Tyco International and Johnson Controls announced Monday that they will merge in a tax-saving deal that will combine Tyco’s operations in security and fire safety with Johnson’s businesses, which include energy storage.
The merger will result in $150 million in annual tax savings as Johnson, based in Wisconsin, will shift for tax purposes to Ireland, where Tyco is based and where tax rates are lower.
Under the deal, Johnson shareholders will own 56% of the equity of the combined company and garner cash of $3.9 billion.

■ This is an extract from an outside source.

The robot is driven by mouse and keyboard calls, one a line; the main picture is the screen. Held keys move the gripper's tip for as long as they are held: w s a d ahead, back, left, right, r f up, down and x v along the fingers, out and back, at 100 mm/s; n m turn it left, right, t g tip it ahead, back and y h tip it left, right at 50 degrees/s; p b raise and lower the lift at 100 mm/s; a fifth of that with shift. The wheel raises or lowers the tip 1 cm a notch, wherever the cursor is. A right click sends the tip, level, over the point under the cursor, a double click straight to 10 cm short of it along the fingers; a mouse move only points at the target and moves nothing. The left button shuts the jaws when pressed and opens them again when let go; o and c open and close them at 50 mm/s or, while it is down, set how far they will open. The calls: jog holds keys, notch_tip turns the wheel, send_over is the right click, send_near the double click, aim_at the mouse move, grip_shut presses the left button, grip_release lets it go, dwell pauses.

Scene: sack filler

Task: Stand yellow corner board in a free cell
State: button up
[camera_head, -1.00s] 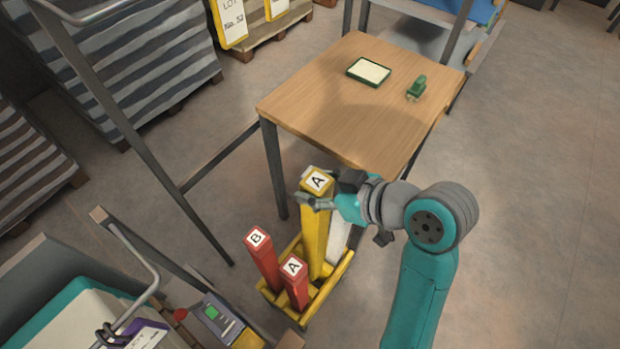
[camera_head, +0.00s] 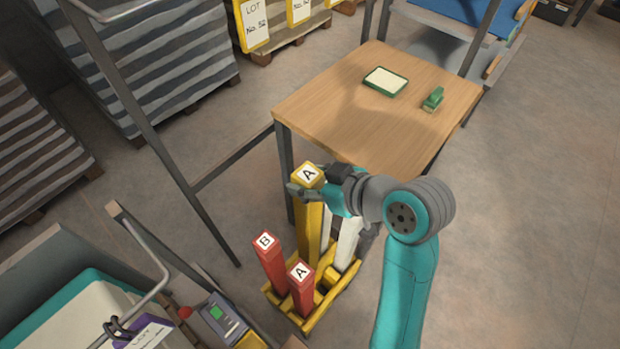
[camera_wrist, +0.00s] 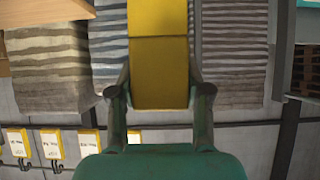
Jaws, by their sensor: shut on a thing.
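The yellow corner board (camera_head: 310,225) is long and upright, with a white "A" label on its top. My gripper (camera_head: 305,194) is shut on it just below the top; in the wrist view the board (camera_wrist: 160,72) fills the space between the fingers (camera_wrist: 160,95). The yellow rack (camera_head: 318,316) stands on the floor below. It holds a red board "B" (camera_head: 270,268), a red board "A" (camera_head: 302,288) and a white board (camera_head: 348,240). The held board's lower end is behind the red boards, so I cannot tell whether it is inside a cell.
A wooden table (camera_head: 360,120) with a green-framed pad (camera_head: 386,81) and a green stapler (camera_head: 433,99) stands behind the rack. A grey metal frame (camera_head: 165,155) and a control panel (camera_head: 218,318) are at the left. The floor at right is clear.

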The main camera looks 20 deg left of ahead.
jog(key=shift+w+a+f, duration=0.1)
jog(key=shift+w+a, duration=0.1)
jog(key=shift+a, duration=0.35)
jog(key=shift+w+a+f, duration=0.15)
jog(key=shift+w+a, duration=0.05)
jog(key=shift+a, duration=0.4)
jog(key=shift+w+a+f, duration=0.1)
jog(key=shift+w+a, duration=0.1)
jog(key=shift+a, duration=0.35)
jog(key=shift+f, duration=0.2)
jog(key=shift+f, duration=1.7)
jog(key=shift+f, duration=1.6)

Tyco shareholders will hold the remaining 44%.
The two companies said combining their products, which include fire and security systems, energy storage and building heating and cooling, will better serve industrial and commercial real estate clients.

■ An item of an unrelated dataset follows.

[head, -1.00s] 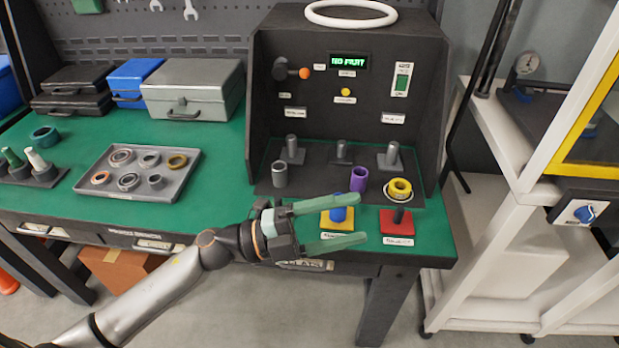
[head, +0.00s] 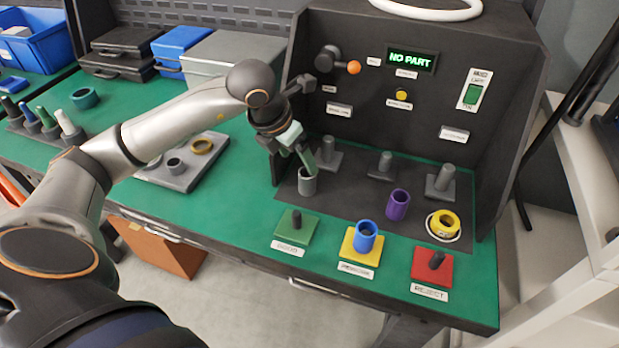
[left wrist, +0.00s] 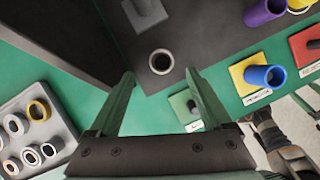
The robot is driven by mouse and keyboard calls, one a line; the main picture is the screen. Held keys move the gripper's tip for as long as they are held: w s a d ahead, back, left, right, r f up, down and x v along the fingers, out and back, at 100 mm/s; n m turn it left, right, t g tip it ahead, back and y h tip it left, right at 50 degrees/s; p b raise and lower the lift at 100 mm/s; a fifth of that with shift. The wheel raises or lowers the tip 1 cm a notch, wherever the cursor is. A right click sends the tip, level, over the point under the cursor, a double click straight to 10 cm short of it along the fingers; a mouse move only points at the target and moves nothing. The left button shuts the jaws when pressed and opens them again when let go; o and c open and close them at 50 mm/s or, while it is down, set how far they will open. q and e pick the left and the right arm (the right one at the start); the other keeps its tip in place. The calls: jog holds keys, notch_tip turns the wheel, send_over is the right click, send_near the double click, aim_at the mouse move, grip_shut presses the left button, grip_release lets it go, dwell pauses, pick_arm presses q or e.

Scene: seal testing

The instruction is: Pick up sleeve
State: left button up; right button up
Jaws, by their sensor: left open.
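A grey sleeve (head: 307,184) stands upright on the dark base plate of the test rig, at its front left. My left gripper (head: 303,153) is open above the sleeve and points down at it. In the left wrist view the sleeve's round open top (left wrist: 160,62) lies between and just beyond the two green fingertips (left wrist: 160,77), with no contact visible. A purple sleeve (head: 397,205) stands further right on the plate. A blue sleeve (head: 366,238) stands on the yellow pad (head: 349,250).
The rig's dark left wall (head: 289,110) and a grey post (head: 326,156) stand close to the gripper. Green (head: 292,229) and red (head: 419,264) pads with pegs lie at the front. A yellow ring (head: 443,223) sits at right. A grey parts tray (head: 180,180) lies left.

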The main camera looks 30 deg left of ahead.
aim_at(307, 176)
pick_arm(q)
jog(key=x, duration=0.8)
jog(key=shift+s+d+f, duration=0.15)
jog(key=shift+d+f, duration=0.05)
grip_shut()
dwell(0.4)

“With its world-class fire and security businesses, Tyco aligns with and enhances the Johnson Controls buildings platform and further positions all of our businesses for global growth,” Johnson Controls CEO Alex Molinaroli said. “Through this transaction, we will also expand our ability to further invest globally, develop new innovative solutions for customers and return capital to shareholders.”
Johnson Controls had fiscal 2015 revenues of $37.2 billion, while Tyco’s were $9.9 billion. The two companies expect the deal to result in at least $500 million in cost savings over the first three years.
Molinaroli will serve as chief executive for 18 months after the closing of the deal, after which he will be succeeded by Tyco CEO George Oliver.
Johnson plans to spin off its automotive seating and interiors business into a new publicly traded company called Adient. Shareholders of both Johnson and Tyco will receive shares of Adient when the spin-off takes place at the start of fiscal 2017, the companies said.
Shares of Johnson Controls rose 1.0% to $35.95 in pre-market trade, while Tyco jumped 8.2% to $33.10.